Monday, October 23, 2006

An approaching anniversary

The New York Times has had two articles recently marking the approach of the one-year anniversary of the riots in French suburbs. The second article is about a specific incident at Grigny, in the South of the Paris region. I had mixed feelings about the first article-- I found the description, "a threeweek orgy of violence in which rioters throughout France torched cars, trashed businesses and ambushed police officers and firefighters" to be a little over the top-- the riots were confined to certain neighborhoods on the outskirts of large cities like Paris, Lyon, Marseille, or Strasbourg but certainly not "throughout France". And though the article is accurate about what the rioters did, it helps to remember that this "orgy of violence" included very, very little gun violence or actual deaths.
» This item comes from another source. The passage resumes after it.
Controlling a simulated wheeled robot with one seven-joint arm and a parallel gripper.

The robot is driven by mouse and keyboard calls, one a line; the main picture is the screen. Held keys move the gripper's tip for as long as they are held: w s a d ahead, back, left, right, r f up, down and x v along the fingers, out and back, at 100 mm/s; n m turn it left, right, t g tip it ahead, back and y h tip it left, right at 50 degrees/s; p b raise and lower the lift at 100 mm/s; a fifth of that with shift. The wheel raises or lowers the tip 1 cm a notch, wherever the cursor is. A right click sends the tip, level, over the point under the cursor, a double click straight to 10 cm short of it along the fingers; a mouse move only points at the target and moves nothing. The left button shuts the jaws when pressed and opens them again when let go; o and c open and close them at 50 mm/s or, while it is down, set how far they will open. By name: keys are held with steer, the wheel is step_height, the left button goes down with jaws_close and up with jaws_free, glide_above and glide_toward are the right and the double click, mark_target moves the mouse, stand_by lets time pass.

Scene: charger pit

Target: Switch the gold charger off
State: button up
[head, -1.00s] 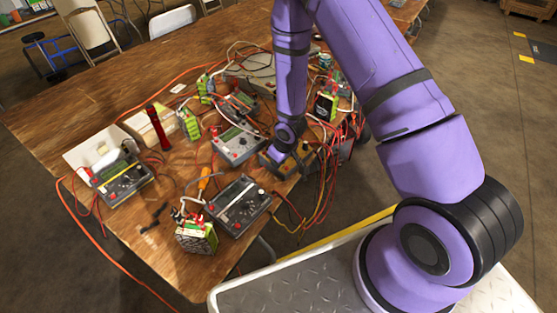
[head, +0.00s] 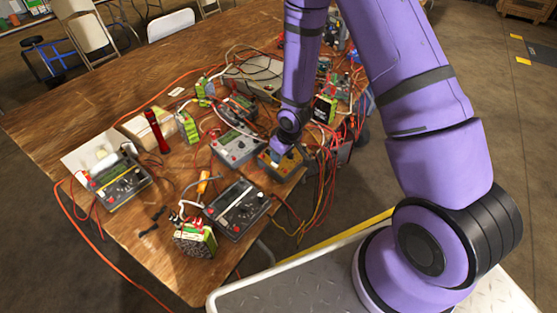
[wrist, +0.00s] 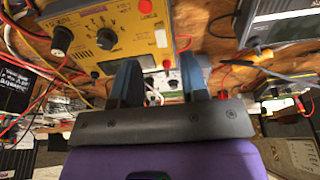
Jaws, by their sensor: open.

Not that I am trying to make excuses for the rioters or minimize the problems. The article goes on to describe Clichy-sous-Bois, one of the worst suburban towns in the Paris region:

"It has no local police station, no movie theater, no swimming pool, no unemployment office, no child welfare agency, no subway or interurban train into the city.

For even some of the most crime-ridden suburbs, it is a 20-minute ride into central Paris. For Clichy-sous-Bois, depending on whether there is space on the bus, it can take an hour and a half. Unemployment sits at 24 percent, much higher among young people. Thirty-five percent of the population consists of foreigners, many non-French-speaking. The town’s only municipal gymnasium and sports center was torched during last year’s unrest."

Clichy is still profoundly marked by the High Modernist ideology of urbanism that marked the postwar era in France. According to the municipal website, the commune was extremely rural, had no more than a small farming population, and lacked even basic services such as a sewer well into the 20th century. The population of the commune exploded in the 1950's, 60's, and 70's as first private residences and then public housing projects were built at an ever-larger scale, relying on the region's plan to develop a link between Roissy and Marne-La Vallée to link the new residents to urban areas. However, the planned autoroute was never built, leaving a "tissu urbain destructuré" and leading to the isolation described in the Times article.

In addition to the spate of articles marking the anniversary now comes the backlash-- Le Monde has both an online "édition spéciale" called "Banlieues: Un an après" to collect these year-anniversary articles, and another headline, "Des élus critiquent l'emballement médiatique sur les banlieues." Certain elected officials of "sensitive areas" feel that the anniversary of the beginning of the riots wasn't necessarily a big deal before the media started focusing on it, and would prefer their communes not be subject to extensive media scrutiny right now, in the fear that this sort of attention will only incite violence.